What the task asks:
Below is some material; set it all down exactly, apart from the pictures.

Raw data:

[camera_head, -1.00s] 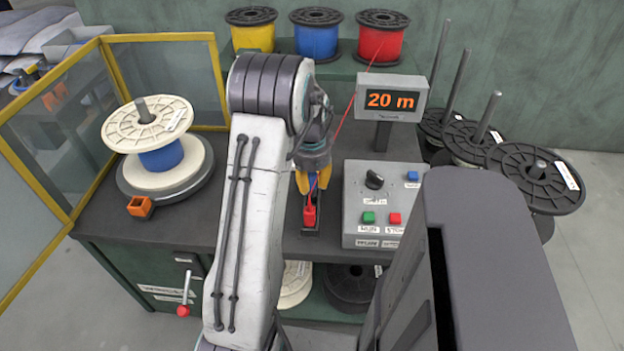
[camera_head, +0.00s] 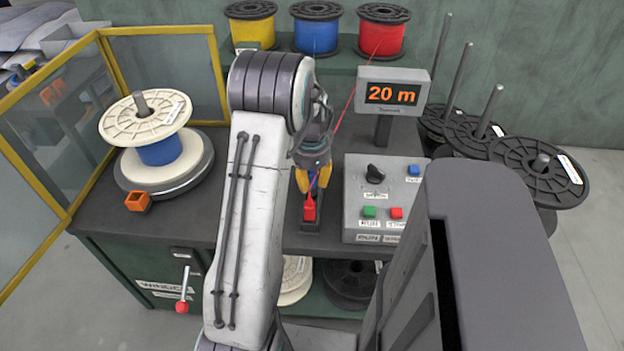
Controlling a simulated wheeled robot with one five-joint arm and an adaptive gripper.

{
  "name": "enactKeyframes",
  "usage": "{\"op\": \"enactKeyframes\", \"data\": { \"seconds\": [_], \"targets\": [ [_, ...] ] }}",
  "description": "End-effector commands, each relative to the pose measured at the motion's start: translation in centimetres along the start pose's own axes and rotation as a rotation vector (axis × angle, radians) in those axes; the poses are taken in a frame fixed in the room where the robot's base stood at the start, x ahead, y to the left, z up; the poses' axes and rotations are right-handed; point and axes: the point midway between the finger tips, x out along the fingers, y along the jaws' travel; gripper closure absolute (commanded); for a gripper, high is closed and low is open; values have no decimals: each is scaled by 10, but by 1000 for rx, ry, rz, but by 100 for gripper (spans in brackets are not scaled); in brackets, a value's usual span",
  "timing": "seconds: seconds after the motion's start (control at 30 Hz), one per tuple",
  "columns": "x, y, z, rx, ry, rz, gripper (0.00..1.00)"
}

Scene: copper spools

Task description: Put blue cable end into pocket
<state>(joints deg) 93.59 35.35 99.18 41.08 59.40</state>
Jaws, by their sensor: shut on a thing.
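My gripper (camera_head: 315,186) points down over the bench, its yellow-orange fingers closed around something too small to make out. A little blue and a thin red line show between the fingers. A red upright part (camera_head: 309,211) on a small black base is just below the fingertips; I cannot tell whether they touch it. A cream reel with a blue winding (camera_head: 160,153) sits on the turntable at left. A small orange open-topped box (camera_head: 138,202), possibly the pocket, is at the turntable's front edge. No loose blue cable end is clearly visible.
A thin red cable (camera_head: 345,109) runs from the red spool (camera_head: 381,39) down behind my gripper. The control box (camera_head: 384,222) and the "20 m" display (camera_head: 393,94) stand at right. A yellow-framed guard (camera_head: 214,80) surrounds the turntable's back and left. Bench between is clear.

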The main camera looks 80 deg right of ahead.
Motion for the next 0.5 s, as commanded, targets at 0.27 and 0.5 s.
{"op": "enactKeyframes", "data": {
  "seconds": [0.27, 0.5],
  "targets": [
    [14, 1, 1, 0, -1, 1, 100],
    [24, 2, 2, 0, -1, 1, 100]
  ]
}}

Output below:
[camera_head, -1.00s] 
[camera_head, +0.00s] 
Controlling a simulated wheeled robot with one five-joint arm and an adaptive gripper.

{
  "name": "enactKeyframes",
  "usage": "{\"op\": \"enactKeyframes\", \"data\": { \"seconds\": [_], \"targets\": [ [_, ...] ] }}",
  "description": "End-effector commands, each relative to the pose measured at the motion's start: translation in centimetres along the start pose's own axes and rotation as a rotation vector (axis × angle, radians) in those axes; the poses are taken in a frame fixed in the room where the robot's base stood at the start, x ahead, y to the left, z up; the poses' axes and rotations are right-handed; point and axes: the point midway between the finger tips, x out along the fingers, y along the jaws' travel; gripper closure absolute (commanded); for a gripper, high is closed and low is open; values have no decimals: each is scaled by 10, but by 1000 for rx, ry, rz, but by 100 for gripper (spans in brackets are not scaled); in brackets, a value's usual span",
  "timing": "seconds: seconds after the motion's start (control at 30 Hz), one per tuple",
  "columns": "x, y, z, rx, ry, rz, gripper (0.00..1.00)"
}

Scene: copper spools

Task description: Put blue cable end into pocket
<state>(joints deg) 93.59 35.35 99.18 41.08 59.40</state>
Jaws, by their sensor: shut on a thing.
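My gripper (camera_head: 315,186) points down over the bench, its yellow-orange fingers closed around something too small to make out. A little blue and a thin red line show between the fingers. A red upright part (camera_head: 309,211) on a small black base is just below the fingertips; I cannot tell whether they touch it. A cream reel with a blue winding (camera_head: 160,153) sits on the turntable at left. A small orange open-topped box (camera_head: 138,202), possibly the pocket, is at the turntable's front edge. No loose blue cable end is clearly visible.
A thin red cable (camera_head: 345,109) runs from the red spool (camera_head: 381,39) down behind my gripper. The control box (camera_head: 384,222) and the "20 m" display (camera_head: 393,94) stand at right. A yellow-framed guard (camera_head: 214,80) surrounds the turntable's back and left. Bench between is clear.

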The main camera looks 80 deg right of ahead.
Motion for the next 0.5 s, as commanded, targets at 0.27 and 0.5 s.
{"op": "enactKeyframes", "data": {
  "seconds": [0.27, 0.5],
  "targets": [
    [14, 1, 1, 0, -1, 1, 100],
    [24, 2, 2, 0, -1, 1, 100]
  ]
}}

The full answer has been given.